→ **REQUIREMENT**
Spot each line that carries the word "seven"; copy those lines.

→ **DATASET ENTRIES**

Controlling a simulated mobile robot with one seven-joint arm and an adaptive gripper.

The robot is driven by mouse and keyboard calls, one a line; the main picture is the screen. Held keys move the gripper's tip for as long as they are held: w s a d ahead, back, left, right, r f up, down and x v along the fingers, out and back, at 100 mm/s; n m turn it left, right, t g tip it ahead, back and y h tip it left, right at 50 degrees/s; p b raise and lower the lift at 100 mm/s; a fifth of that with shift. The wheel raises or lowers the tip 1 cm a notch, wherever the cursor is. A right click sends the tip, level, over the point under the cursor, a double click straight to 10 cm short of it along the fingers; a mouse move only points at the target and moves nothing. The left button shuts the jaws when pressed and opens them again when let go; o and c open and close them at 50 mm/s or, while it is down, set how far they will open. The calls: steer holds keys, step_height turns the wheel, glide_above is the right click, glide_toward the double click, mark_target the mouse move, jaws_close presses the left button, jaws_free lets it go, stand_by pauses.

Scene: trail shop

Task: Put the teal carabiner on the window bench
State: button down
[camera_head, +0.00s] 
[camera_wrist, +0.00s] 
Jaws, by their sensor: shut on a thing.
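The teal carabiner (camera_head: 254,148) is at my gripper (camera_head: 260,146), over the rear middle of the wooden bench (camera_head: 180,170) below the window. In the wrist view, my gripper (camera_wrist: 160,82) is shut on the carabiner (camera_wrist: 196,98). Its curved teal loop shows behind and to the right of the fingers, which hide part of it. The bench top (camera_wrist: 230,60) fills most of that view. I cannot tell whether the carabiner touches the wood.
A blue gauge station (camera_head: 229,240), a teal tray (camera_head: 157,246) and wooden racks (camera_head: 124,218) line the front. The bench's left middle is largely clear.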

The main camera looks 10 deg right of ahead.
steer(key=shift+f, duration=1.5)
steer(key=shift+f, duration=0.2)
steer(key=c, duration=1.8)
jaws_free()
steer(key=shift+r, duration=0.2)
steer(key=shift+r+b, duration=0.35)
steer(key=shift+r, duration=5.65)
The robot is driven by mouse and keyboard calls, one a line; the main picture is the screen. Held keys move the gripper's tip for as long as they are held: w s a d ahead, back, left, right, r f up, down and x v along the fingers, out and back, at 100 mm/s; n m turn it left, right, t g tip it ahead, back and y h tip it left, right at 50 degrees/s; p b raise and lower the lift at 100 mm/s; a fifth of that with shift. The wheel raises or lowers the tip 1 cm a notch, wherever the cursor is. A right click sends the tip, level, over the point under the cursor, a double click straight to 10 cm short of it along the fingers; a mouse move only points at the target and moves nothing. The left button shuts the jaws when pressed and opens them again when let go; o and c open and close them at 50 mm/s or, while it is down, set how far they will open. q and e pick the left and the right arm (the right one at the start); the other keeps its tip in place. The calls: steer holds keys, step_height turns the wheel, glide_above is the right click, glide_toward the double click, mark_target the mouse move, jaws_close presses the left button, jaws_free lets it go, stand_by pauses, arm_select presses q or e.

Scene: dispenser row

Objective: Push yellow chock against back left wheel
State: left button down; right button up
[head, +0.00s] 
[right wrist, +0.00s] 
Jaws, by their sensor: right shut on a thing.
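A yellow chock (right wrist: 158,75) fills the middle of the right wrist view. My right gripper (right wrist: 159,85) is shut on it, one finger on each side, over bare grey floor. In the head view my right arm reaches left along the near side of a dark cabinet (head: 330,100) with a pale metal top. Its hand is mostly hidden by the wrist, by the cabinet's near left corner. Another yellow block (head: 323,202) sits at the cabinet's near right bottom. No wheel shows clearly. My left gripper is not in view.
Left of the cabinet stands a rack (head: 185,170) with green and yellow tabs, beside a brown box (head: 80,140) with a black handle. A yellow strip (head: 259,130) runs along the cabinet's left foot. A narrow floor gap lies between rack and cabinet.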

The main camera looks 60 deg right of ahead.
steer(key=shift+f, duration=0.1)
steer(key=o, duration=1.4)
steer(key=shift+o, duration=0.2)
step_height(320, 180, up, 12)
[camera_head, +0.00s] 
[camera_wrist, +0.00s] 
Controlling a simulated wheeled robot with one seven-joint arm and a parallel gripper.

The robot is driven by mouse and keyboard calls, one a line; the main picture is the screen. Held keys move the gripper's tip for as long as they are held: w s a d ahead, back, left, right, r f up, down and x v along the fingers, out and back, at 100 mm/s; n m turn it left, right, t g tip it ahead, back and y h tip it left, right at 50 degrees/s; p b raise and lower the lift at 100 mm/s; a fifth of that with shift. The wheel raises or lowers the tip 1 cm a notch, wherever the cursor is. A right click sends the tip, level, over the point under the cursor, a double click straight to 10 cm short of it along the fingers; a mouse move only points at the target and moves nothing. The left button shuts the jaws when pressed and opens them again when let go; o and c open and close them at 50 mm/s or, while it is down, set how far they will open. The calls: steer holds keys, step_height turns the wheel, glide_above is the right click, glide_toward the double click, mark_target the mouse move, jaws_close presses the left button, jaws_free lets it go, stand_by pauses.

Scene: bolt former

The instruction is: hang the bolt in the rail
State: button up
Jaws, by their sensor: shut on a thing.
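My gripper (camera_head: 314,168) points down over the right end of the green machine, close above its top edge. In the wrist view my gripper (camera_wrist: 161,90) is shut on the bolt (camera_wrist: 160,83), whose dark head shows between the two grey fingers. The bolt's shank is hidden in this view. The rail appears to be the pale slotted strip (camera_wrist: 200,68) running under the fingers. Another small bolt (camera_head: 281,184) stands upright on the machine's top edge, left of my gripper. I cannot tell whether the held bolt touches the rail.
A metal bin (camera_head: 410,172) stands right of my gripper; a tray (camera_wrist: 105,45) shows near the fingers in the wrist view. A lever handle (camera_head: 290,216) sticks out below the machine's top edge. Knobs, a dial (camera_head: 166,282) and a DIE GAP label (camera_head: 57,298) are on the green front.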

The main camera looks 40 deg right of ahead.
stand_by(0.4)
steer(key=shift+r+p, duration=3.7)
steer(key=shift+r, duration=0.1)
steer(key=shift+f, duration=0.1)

→ **FINAL RESULT**
Controlling a simulated mobile robot with one seven-joint arm and an adaptive gripper.
Controlling a simulated wheeled robot with one seven-joint arm and a parallel gripper.

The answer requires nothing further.